Este año volvió a actuar. Estrenó en el BAFICI La sudestada y es parte DT, la misión, la serie de la TV Pública que se podrá ver todos los jueves de julio y agosto a las 22:30.

–¿Es necesario mantener estimulada la creatividad?

–Sí. Con los años el oficio te permite resolver y tener ese reflejo más entrenado. Hay procesos que ayudan a la creatividad.

–¿En tu caso, cuáles son?

–Me gusta encerrarme y tener mucho tiempo de ocio, de lectura y de relajación. Tener un tiempo vacío, para que vaya decantando lo que quiera hacer. Me tomo mis tiempos. Ahora estoy en algo.

–¿Algo de teatro?

–Sí, escribiendo una obra. Se llama Shambhala en referencia a un reino sagrado mítico, oculto en algún lugar más allá de las montañas nevadas de la cordillera del Himalaya, en el Tíbet, donde todo es armonía. Una especie de paraíso. Partiendo de ahí, hay un hilo conductor que quiero que invite a pensar al espectador.

-¿Pensar en qué?

-En porqué no podemos vivir ahí, en ese paraíso de paz y armonía. Estoy trabajando en mostrar los mitos que me representan, mostrando una columna vertebral de mi sentir filosófico contrapuesto con lo que represento en el inconsciente colectivo, de alguna manera. Es algo complejo.

–¿Cómo recordás tu labor en los ’80 y la idea de abrir un lugar como Cemento?

–Hoy es parte del acervo cultural de la ciudad de Buenos Aires.
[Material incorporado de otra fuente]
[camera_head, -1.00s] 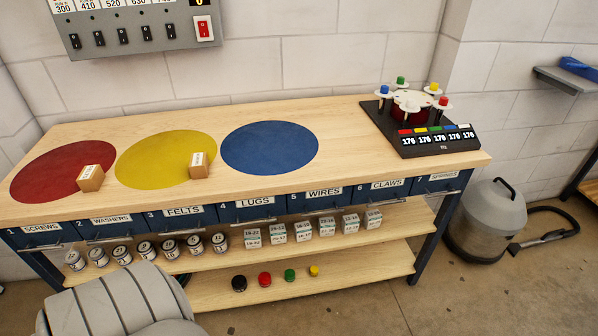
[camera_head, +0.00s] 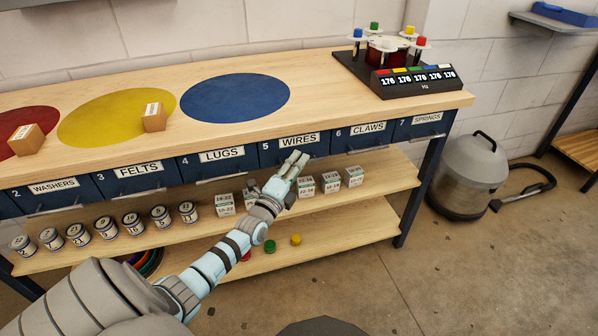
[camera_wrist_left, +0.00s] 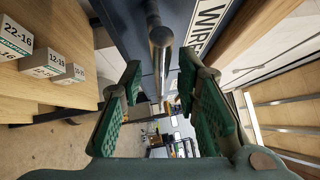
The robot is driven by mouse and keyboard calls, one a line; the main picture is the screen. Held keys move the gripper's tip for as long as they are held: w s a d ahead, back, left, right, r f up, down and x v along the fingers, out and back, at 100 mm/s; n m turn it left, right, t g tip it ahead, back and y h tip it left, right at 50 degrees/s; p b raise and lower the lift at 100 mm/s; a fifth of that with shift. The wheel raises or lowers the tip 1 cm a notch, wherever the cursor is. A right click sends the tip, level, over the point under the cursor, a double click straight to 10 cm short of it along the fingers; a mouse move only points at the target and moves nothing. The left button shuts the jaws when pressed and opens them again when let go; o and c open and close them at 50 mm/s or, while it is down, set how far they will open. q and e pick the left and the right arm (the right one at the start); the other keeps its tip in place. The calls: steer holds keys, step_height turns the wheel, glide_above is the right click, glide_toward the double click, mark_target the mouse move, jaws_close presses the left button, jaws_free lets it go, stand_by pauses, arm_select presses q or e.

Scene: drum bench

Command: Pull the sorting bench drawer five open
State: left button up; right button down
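Drawer five, labelled WIRES (camera_head: 298,141), is in the dark blue drawer row under the bench top, and its front looks flush with its neighbours. My left gripper (camera_head: 294,162) is at the front of this drawer and hides most of its handle. In the left wrist view the gripper (camera_wrist_left: 160,100) is open, its green-padded fingers apart. The drawer's metal handle bar (camera_wrist_left: 161,60) runs lengthwise in the gap between them, with visible space on both sides. I cannot tell how deep the bar sits between the pads. My right gripper is not in view.
Drawers LUGS (camera_head: 220,163) and CLAWS (camera_head: 367,135) flank drawer five. Small white boxes (camera_head: 330,182) stand on the shelf (camera_head: 395,178) just below; they also show in the wrist view (camera_wrist_left: 15,38). A grey vacuum (camera_head: 470,170) stands right of the bench. Floor in front is clear.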

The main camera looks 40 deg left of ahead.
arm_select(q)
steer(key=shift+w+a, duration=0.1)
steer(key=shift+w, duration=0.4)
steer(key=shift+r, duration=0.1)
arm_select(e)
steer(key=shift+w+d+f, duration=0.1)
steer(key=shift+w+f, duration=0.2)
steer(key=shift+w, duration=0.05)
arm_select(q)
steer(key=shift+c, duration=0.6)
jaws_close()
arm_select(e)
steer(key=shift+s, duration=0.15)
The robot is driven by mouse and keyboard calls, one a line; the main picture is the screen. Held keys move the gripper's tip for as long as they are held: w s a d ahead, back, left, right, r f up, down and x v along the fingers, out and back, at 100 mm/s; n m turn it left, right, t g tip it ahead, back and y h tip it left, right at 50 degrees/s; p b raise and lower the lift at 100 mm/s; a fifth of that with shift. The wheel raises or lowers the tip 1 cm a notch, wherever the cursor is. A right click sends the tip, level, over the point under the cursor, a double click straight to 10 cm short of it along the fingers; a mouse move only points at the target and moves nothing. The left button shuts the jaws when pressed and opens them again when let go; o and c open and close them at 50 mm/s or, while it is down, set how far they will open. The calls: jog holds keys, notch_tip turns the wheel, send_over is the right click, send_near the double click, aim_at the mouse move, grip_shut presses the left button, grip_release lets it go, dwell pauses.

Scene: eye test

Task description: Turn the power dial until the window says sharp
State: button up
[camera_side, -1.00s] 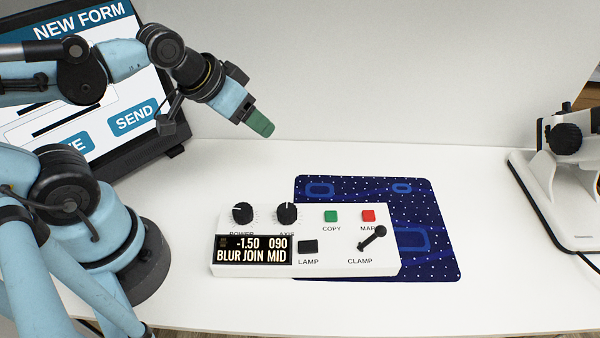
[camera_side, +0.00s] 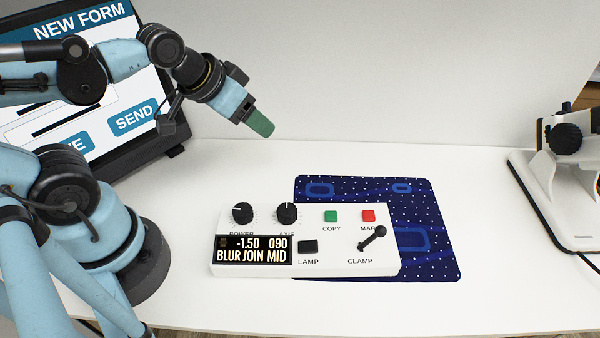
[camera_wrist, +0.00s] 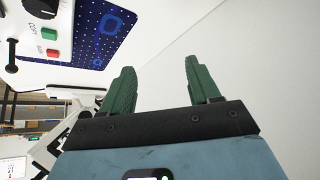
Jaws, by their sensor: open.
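The white control box (camera_side: 340,228) sits on the table, partly over a dark blue mat. Its black power dial (camera_side: 242,213) is at the box's back left, with a similar axis dial (camera_side: 287,213) to its right. The window (camera_side: 253,249) at the front left reads "-1.50 090" above "BLUR JOIN MID". My gripper (camera_side: 261,124) hangs in the air above and behind the box, touching nothing. In the wrist view its two green fingers (camera_wrist: 163,92) stand apart with nothing between them. That view shows the box only in part, at its upper left corner.
The box also has a green COPY button (camera_side: 331,216), a red button (camera_side: 368,216), a black LAMP switch (camera_side: 308,247) and a CLAMP lever (camera_side: 372,238). The blue mat (camera_side: 440,262) lies beneath. A screen (camera_side: 140,110) stands at left, a white microscope-like device (camera_side: 560,200) at right.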

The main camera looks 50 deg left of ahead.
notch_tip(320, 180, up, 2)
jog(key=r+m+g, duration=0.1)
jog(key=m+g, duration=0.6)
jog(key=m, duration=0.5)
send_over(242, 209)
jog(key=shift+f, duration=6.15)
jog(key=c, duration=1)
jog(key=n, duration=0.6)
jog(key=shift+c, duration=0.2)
No tengo mucho para decir, la verdad. En tanto tiempo un poco que ya dije todo y los recuerdos se vuelven más volátiles.

–¿Pero algo sentís al recordarlo?

–Sí, hay algo que tengo claro. Siempre, en el momento del hecho nunca sabés la perspectiva histórica que va a tener después. Sólo te matás laburando, te matás inventando y viendo como hacés para ser mejor y que más gente venga a ver la propuesta que tenés ganas de mostrar. Nunca nadie hace algo sabiendo qué va significar para otros: simplemente es la batalla diaria de salir y hacer cosas.

–¿Cómo convivías con los que te adjudicaban el título de símbolo sexual?

–Creo que logré darle contenido a lo que otros querían cosificar. Siempre busqué resignificar lo erótico para salir de la dinámica deseo/culpa, o al menos para remarcar que no se castigue al objeto de deseo. Pero es algo que es parte del pasado.

–¿Cómo recordás tu infancia?

–Era una niña solitaria. La verdad que estaba mucho tiempo sola. Y llenaba ese tiempo con juegos y con imaginación. Mi padre trabajaba bastante como periodista y mi madre también estaba muy ocupada. Cuando estaba conmigo me armaba obras de teatro, bailes, fotos, fiestas, siempre armaba algo.

–¿Su arte te influyó?

–Claro. Era una pionera en cine y fotografía experimental, vivió los ’60 y toda esa época de experiencias performáticas que luego volcamos en Cemento. Mi vieja fue muy grosa. Y al compartir ese mundo con ella, algo quedó en mí. Fue un aprendizaje expresivo constante.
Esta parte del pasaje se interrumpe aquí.